R
Rosebud77
Guest
OP my heart to you but you are so so wrong. Trust me on that. Please.Forgive. Of course. Child abuse isn’t really that bad. We’ve gotten too soft.
That’s the problem with kids these days, they just aren’t beaten severely enough. Right? I see and hear plenty of talk of that nature from people within the Church, and it makes me want to choke them.
The solution would be for me to have kids of my own, then I would realize just how difficult I and my brother may have been. Then I could have sympathy for my father, and maybe, like him, take it out on my kids.
And so the beautiful circle of life continues.
**Maybe, like him, I would then see what fatherhood is all about.
It’s about the joy that comes from inflicting pain on someone smaller and weaker who can’t fight back.
Indeed, that’s really one of the great joys of this world isn’t it? To find someone smaller and weaker than you, to put down and hurt. An awful lot of people, perhaps most, take joy in that.**
‘He only hurt us because he loved us. Right?’ Definitely, because, as much fun as it is to just physically injure someone, it’s all the more fun to injure their spirits as well, by telling them ‘it’s for their own good.’

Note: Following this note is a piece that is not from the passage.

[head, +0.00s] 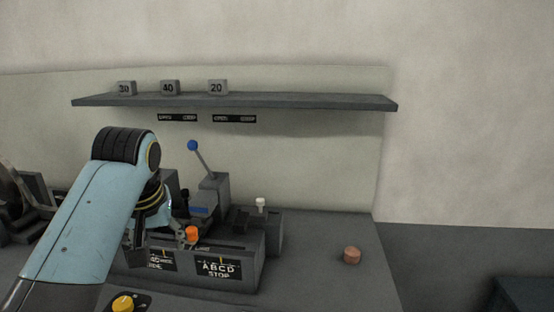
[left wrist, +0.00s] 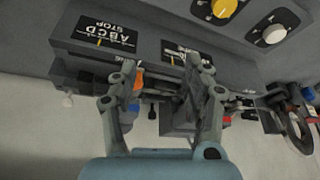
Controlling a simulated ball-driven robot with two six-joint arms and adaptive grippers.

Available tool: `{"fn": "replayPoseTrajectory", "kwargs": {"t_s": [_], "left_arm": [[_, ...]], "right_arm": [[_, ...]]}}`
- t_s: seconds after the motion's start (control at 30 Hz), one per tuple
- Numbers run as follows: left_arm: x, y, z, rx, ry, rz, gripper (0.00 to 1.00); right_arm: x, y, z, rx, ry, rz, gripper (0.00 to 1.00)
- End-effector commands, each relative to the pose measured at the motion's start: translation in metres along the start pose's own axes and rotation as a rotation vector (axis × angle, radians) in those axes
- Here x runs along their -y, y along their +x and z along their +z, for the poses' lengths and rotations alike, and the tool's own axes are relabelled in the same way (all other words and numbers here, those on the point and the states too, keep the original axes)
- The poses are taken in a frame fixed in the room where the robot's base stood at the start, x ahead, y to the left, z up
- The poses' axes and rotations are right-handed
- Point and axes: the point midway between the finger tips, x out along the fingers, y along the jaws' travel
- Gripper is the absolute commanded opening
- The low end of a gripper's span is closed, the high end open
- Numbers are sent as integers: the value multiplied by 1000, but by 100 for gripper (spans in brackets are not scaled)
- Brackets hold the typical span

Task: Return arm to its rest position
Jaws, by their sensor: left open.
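My left arm comes in from the left in the head view, bent at a black joint. Its gripper (head: 150,235) hangs partly hidden behind my own arm, over the left part of a dark grey machine (head: 247,268). In the left wrist view the left gripper (left wrist: 160,75) has its two fingers spread apart, with nothing held between them. The machine's edge and orange knob (left wrist: 139,78) show close behind the fingers; I cannot tell whether they touch. My right gripper is in neither view.
A lever with a blue ball (head: 193,146) rises from the machine near my arm. An orange knob (head: 192,234) and yellow knob (head: 122,304) are close by. A shelf (head: 300,101) holds numbered blocks. A copper piece (head: 352,256) lies on clear bench at right.

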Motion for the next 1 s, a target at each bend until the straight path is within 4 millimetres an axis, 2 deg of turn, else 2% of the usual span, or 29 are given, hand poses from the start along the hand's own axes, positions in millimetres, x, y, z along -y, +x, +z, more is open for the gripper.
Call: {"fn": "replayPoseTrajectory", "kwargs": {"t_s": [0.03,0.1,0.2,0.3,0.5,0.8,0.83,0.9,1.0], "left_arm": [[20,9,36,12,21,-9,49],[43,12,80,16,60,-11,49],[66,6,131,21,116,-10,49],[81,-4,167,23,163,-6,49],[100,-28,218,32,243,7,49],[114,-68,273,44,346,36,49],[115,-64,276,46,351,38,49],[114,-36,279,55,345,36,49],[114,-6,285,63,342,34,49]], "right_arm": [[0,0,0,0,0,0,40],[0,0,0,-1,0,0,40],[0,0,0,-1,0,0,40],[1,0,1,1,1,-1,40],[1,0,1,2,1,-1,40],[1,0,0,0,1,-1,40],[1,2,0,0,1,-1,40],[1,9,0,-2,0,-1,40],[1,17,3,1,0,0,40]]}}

Of course, while my kids would be small, I can hurt them as much as I want. That’s what authority is all about.
And then, once they’re grown, they’ll need to forgive me too. After all, bruises heal, and all that’s left are hurt feelings. And we care too much about feelings these days. Boo hoo. Right?
I’m glad that I’ve made certain that the chain ends with me. And yes, that does make me, deep down, feel better that parents who beat their children.